------------ EH.NET BOOK REVIEW --------------
Published by EH.NET (March 2007)
Barry J. Eichengreen, _Global Imbalances and the Lessons of Bretton
Woods_. Cambridge, MA: MIT Press, 2006. xix +187 pp. $26 (cloth),
ISBN: 0-262-05084-6.
Reviewed for EH.NET by Anna J. Schwartz, National Bureau of Economic Research.
Barry Eichengreen has committed to print four lectures he delivered
in Buenos Aires, Argentina. He starts out in the first lecture by
challenging the view that Michael Dooley, David Folkerts-Landau and
Peter Garber presented in a series of articles to the effect that
there are similarities between the Bretton Woods System of 1958 to
1973 and the present international monetary system. The center
country in the Bretton Woods system, as well as since its demise has
been the United States. Its balance of payments was in deficit
earlier as well as currently; it was a source of foreign reserves to
countries in surplus on the periphery both earlier and currently; it
was open to exports from countries around the world earlier as well
as currently; finally, surplus countries then and now have resisted
revaluation of their under-valued currencies for fear of negative
consequences for export-led economic growth, and for capital losses
on their reserves stock.
Eichengreen's reponse to this list of similarities is a list of
differences between then and now.
1. The possibility of reserve allocation did not exist in the Bretton
Woods era. Then, the U.S. trade and current account balances were in
substantial surplus, mitigating concerns about the stability of the
dollar. The U.S. was saving more then than it was investing at home.

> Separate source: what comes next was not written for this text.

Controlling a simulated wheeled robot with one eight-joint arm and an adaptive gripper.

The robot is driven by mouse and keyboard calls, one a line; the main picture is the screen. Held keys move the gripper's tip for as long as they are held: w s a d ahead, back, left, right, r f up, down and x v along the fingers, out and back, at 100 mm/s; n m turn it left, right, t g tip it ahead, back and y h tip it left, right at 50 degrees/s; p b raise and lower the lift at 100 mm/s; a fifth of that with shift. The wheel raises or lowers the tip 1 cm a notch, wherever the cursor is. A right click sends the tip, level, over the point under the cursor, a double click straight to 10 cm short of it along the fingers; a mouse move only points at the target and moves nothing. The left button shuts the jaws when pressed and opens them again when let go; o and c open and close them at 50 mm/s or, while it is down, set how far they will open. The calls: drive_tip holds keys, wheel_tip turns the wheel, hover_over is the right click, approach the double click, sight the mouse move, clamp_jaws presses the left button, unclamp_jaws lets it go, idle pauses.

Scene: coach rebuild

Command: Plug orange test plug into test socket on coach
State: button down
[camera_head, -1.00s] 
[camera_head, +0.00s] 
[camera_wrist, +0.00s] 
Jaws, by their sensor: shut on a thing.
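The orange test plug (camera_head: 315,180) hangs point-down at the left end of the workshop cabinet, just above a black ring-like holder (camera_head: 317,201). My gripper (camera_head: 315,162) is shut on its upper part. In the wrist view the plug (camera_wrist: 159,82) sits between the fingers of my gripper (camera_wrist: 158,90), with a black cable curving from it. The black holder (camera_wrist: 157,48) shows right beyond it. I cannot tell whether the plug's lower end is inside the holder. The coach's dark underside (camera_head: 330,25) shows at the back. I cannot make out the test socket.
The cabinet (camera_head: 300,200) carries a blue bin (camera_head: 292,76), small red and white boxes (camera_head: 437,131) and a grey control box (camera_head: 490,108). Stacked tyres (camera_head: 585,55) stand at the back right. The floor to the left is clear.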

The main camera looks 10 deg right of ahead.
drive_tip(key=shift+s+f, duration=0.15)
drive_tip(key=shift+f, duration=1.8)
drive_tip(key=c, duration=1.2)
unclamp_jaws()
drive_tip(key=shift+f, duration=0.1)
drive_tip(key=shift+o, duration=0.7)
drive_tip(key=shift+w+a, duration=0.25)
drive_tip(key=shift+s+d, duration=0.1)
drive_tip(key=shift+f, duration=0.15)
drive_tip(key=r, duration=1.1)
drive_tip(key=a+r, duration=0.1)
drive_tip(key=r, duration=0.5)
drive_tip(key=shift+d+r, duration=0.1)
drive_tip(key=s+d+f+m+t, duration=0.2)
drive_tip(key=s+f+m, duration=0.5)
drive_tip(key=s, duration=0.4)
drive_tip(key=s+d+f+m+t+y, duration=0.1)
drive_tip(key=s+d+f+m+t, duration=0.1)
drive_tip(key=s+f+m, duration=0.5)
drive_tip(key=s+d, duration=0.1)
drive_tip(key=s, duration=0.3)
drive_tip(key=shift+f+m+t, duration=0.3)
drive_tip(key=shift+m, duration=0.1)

It was investing abroad on net. Its accumulation of foreign assets on
which it earned income betokened that the U.S. balance of payments
would improve over time, but markets were not reassured that the
system would endure, since the current account surplus began a
decline in the second half of the 1960s.
2. Asian countries now constitute the periphery, whereas then,
European countries dominated the periphery. Commonality of purpose
and mutual trust are less advanced in the former than they were in
the latter. Now China would prefer regional integration, but Japan
favors bilateral agreements. Collective action sustained Bretton
Woods from 1958 to 1971. Limited possibilities for collective action
currently dim the forecast of the number of years the present system
will survive.
3. One example of successful financial cooperation by the Asian
periphery is the Asian Bond Market Initiative to encourage investment
of reserves in local currency bonds, an avenue for reserve
reallocation likely to grow over time. In the 1960s there was no
comparable means of reallocating reserves.
4. Under Bretton Woods, the U.S. relied on regulations and controls
to keep private investors from shifting dollar-denominated assets to
foreign ones and short-selling dollars. Now there is less regulation,
so private investors will have the option in the future if asset
prices change to forsake dollar assets for other more attractive ones.
5. Domestic financial market structures differ from those that
existed forty years ago. Then forced savings could be channeled
through regulation into capital formation in the traded goods sector.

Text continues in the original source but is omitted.